There are four cases in the body of mult_karatsuba_internal. The first occurs when a_width = a_slice_max_excl - a_slice_min or b_width = b_slice_max_excl - b_slice_min is less than some fixed threshold, that is, the slice of a or b is small enough. This functions as the base case of our algorithm, with the threshold being the maximum size for which the naive, grade-school multiplication algorithm is more efficient. In this case, a separate function exact::mult_school writes directly to store and requires no auxiliary storage.

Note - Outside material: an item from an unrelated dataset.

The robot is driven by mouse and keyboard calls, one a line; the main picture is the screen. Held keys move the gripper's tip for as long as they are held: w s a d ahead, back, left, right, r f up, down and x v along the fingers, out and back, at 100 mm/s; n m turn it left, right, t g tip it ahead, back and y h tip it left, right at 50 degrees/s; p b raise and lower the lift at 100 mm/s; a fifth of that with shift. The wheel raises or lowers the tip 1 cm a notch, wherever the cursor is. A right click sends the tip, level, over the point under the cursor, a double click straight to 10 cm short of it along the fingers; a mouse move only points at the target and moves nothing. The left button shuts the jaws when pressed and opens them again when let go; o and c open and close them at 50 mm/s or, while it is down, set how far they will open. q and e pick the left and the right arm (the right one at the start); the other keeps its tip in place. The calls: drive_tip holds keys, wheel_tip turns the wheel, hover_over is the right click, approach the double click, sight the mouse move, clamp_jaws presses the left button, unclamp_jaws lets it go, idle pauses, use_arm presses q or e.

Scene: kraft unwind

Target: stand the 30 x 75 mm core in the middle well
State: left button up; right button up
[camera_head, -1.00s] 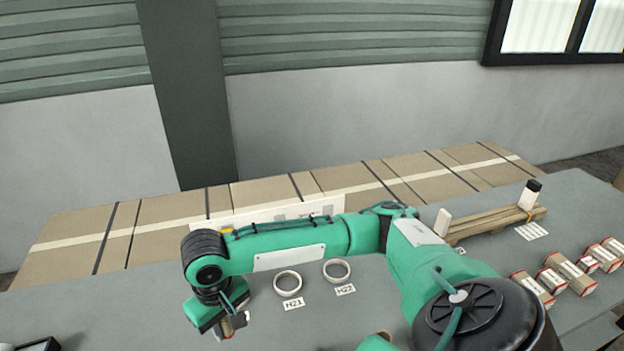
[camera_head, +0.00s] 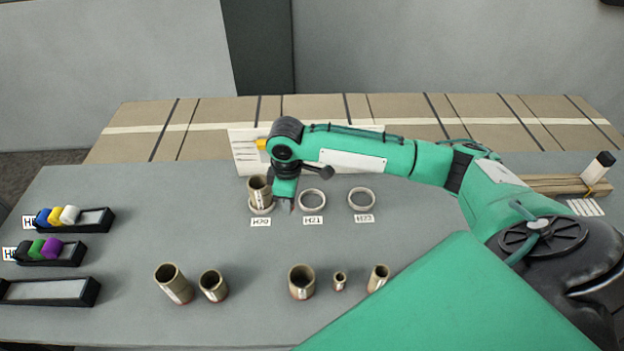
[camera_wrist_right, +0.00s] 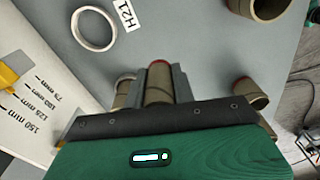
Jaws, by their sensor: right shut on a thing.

The remaining cases depend on the value of N, calculated as

const int32_t a_width = a_slice_max_excl - a_slice_min;
const int32_t b_width = b_slice_max_excl - b_slice_min;

const int32_t N = std::max(a_width + 1, b_width + 1) / 2;

This functions as \(N\) from the previous section, though scaled by \(64\). The general process is to split a and b each into two parts \(a=w+x2^{64N}\) and \(b=y+z2^{64N}\). Here \(N\) is supposed to be about half the number of words of \(a\) and \(b\), so that \(w\) and \(x\) are roughly the same number of words, as is \(y\) and \(z\). But because \(a\) and \(b\) might have wildly different orders of magnitude, it may be the case that N is larger than or equal to a_width, corresponding to the case where \(y=0\). There's no point in applying the Karatsuba recursion here, since \(ab=wy+2^{64N}wz\) requires only two N-word multiplications. Instead, we first compute \(wz\) recursively in the higher words of the store slice, transfer some words of the result to aux_store, compute \(wy\) in the lower words of store, then add the cached words in aux_store back at the appropriate place. See the below diagram.